USD/JPY fell during the Thursday session as the Dollar lost ground against many of the major currencies around the world. The pair has been forming a massive triangle over the last several weeks, and the bottom support line is currently being testing by this latest move.
The Triangle is actually an ascending triangle which is normally quite bullish. A break below the supportive line would be massively bearish and with the overall trend. Because of this, we are very willing to sell this pair if that is what happens. However, there is a resistance line at the top of this triangle at roughly 78.50 which would be a classic buy signal.
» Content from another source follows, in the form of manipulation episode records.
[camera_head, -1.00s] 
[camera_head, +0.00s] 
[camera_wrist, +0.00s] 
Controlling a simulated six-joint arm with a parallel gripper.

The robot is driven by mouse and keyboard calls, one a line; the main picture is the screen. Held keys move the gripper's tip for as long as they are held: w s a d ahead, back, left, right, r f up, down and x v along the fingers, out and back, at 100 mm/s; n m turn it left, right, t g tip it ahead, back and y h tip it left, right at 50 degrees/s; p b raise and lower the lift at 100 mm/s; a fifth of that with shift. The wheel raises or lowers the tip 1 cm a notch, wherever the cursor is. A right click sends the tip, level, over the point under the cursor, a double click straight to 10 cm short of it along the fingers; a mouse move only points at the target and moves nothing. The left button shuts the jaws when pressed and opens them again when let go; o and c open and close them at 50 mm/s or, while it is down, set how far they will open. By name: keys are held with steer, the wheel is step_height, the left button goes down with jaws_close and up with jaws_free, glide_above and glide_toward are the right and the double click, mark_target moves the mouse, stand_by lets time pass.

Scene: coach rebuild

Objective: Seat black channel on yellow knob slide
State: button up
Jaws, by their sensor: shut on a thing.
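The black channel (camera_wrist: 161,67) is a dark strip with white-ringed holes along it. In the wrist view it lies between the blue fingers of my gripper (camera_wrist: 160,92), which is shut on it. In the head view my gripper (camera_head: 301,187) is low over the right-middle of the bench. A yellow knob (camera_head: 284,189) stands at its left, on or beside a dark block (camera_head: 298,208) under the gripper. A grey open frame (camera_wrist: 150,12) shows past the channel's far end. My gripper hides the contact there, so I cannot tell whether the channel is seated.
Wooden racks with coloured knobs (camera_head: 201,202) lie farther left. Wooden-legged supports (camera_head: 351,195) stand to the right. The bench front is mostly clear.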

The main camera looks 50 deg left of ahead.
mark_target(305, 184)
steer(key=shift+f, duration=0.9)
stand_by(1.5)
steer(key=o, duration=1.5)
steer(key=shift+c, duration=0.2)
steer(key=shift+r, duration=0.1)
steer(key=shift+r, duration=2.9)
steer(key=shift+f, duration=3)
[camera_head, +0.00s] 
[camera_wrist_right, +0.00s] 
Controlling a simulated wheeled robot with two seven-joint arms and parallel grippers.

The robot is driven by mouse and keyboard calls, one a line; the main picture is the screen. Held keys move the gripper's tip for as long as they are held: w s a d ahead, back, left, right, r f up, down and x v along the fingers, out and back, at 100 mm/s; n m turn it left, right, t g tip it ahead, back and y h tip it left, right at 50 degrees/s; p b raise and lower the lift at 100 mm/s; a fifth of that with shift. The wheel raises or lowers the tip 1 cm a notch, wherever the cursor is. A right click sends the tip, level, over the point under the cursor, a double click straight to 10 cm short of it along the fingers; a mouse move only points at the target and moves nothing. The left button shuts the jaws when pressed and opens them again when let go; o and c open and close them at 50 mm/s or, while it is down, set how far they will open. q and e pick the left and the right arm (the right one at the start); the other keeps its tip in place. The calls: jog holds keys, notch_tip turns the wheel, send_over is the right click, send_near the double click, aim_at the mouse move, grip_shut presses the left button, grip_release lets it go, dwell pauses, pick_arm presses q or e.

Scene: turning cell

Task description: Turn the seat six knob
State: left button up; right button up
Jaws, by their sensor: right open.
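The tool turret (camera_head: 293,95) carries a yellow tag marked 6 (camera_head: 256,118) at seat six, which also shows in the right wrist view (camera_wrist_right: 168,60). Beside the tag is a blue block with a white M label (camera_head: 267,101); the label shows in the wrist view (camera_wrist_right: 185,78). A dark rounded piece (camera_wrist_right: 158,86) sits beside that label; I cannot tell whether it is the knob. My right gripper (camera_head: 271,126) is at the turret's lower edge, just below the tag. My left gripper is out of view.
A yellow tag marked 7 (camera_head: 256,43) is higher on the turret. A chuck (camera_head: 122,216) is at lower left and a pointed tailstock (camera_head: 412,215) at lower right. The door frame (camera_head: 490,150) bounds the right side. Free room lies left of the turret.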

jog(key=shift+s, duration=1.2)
We however, will not be buying this pair either way.
Beyond the obvious trend to the downside overall, this pair also has a massive resistance line at 80 that would have to be overcome for us to be comfortable in buying this pair for any length of time. The intervention by the Bank of Japan on October 31st didn’t manage to close above the 78.50 level, and the markets have struggled to stay above that area since. With that being the case, it is hard to understand how the market can close above the 80 mark, hence our weariness of buying.
However, if we can break to the upside, we think this would only be a great opportunity to sell if we cannot get above the 80 mark. In fact, it quickly becomes a binary trade at this point as a move above it is a massive buy and hold signal, and any signs of weakness as we approach that level would only confirm the massive resistive qualities of that level. In our opinion, selling on exhaustive candles at 80 is the closest thing to a “sure bet” as there is. As mentioned above – if we do and the market keeps rising – something has changed and we are ready to just flip our trade and buy at that point. The market will certainly have to make some kind of decision soon, and because of this, we will be waiting for our signal which for now will involve selling this pair either higher, or below this triangle.